**Entries provided:**
======
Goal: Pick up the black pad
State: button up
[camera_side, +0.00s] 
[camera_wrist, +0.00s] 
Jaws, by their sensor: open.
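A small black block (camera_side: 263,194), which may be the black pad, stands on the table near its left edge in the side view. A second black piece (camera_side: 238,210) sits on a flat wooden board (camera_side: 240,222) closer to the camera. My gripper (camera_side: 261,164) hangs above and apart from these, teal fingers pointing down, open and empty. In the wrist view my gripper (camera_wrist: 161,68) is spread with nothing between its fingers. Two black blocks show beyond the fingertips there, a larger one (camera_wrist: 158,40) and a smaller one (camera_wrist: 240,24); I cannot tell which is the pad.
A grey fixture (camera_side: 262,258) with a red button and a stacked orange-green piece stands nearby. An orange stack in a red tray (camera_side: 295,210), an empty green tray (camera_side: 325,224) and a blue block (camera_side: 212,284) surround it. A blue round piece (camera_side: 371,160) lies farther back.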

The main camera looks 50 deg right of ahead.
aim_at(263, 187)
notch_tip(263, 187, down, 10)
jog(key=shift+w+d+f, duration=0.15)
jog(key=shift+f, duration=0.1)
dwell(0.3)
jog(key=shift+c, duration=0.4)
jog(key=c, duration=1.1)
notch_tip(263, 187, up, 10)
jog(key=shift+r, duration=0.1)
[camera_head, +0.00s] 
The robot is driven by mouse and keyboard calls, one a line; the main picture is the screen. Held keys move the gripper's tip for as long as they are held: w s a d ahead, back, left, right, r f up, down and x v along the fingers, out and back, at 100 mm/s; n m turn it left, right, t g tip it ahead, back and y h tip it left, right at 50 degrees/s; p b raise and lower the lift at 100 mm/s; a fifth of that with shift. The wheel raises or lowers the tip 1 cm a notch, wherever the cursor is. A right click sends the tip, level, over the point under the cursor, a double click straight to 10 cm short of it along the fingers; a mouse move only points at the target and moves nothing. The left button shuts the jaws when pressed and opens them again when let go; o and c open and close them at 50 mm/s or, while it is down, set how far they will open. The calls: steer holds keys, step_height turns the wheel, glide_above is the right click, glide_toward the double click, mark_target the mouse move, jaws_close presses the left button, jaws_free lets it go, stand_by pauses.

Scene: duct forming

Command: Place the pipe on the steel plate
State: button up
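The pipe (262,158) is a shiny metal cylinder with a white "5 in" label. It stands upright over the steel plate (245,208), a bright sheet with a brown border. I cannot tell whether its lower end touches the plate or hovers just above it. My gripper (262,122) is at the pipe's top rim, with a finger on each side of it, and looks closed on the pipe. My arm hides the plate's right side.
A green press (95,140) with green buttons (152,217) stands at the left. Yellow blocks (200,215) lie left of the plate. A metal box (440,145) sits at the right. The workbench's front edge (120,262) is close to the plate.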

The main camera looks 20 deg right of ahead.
======
**The problem:**
Print every entry exactly as written.

**Response to the exercise:**
Goal: Pick up the black pad
State: button up
[camera_side, +0.00s] 
[camera_wrist, +0.00s] 
Jaws, by their sensor: open.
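A small black block (camera_side: 263,194), which may be the black pad, stands on the table near its left edge in the side view. A second black piece (camera_side: 238,210) sits on a flat wooden board (camera_side: 240,222) closer to the camera. My gripper (camera_side: 261,164) hangs above and apart from these, teal fingers pointing down, open and empty. In the wrist view my gripper (camera_wrist: 161,68) is spread with nothing between its fingers. Two black blocks show beyond the fingertips there, a larger one (camera_wrist: 158,40) and a smaller one (camera_wrist: 240,24); I cannot tell which is the pad.
A grey fixture (camera_side: 262,258) with a red button and a stacked orange-green piece stands nearby. An orange stack in a red tray (camera_side: 295,210), an empty green tray (camera_side: 325,224) and a blue block (camera_side: 212,284) surround it. A blue round piece (camera_side: 371,160) lies farther back.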

The main camera looks 50 deg right of ahead.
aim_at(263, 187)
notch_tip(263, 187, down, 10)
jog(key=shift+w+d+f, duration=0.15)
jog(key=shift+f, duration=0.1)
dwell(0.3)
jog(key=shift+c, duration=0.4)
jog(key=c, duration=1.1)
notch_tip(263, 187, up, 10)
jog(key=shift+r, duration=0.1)
[camera_head, +0.00s] 
The robot is driven by mouse and keyboard calls, one a line; the main picture is the screen. Held keys move the gripper's tip for as long as they are held: w s a d ahead, back, left, right, r f up, down and x v along the fingers, out and back, at 100 mm/s; n m turn it left, right, t g tip it ahead, back and y h tip it left, right at 50 degrees/s; p b raise and lower the lift at 100 mm/s; a fifth of that with shift. The wheel raises or lowers the tip 1 cm a notch, wherever the cursor is. A right click sends the tip, level, over the point under the cursor, a double click straight to 10 cm short of it along the fingers; a mouse move only points at the target and moves nothing. The left button shuts the jaws when pressed and opens them again when let go; o and c open and close them at 50 mm/s or, while it is down, set how far they will open. The calls: steer holds keys, step_height turns the wheel, glide_above is the right click, glide_toward the double click, mark_target the mouse move, jaws_close presses the left button, jaws_free lets it go, stand_by pauses.

Scene: duct forming

Command: Place the pipe on the steel plate
State: button up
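The pipe (262,158) is a shiny metal cylinder with a white "5 in" label. It stands upright over the steel plate (245,208), a bright sheet with a brown border. I cannot tell whether its lower end touches the plate or hovers just above it. My gripper (262,122) is at the pipe's top rim, with a finger on each side of it, and looks closed on the pipe. My arm hides the plate's right side.
A green press (95,140) with green buttons (152,217) stands at the left. Yellow blocks (200,215) lie left of the plate. A metal box (440,145) sits at the right. The workbench's front edge (120,262) is close to the plate.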

The main camera looks 20 deg right of ahead.

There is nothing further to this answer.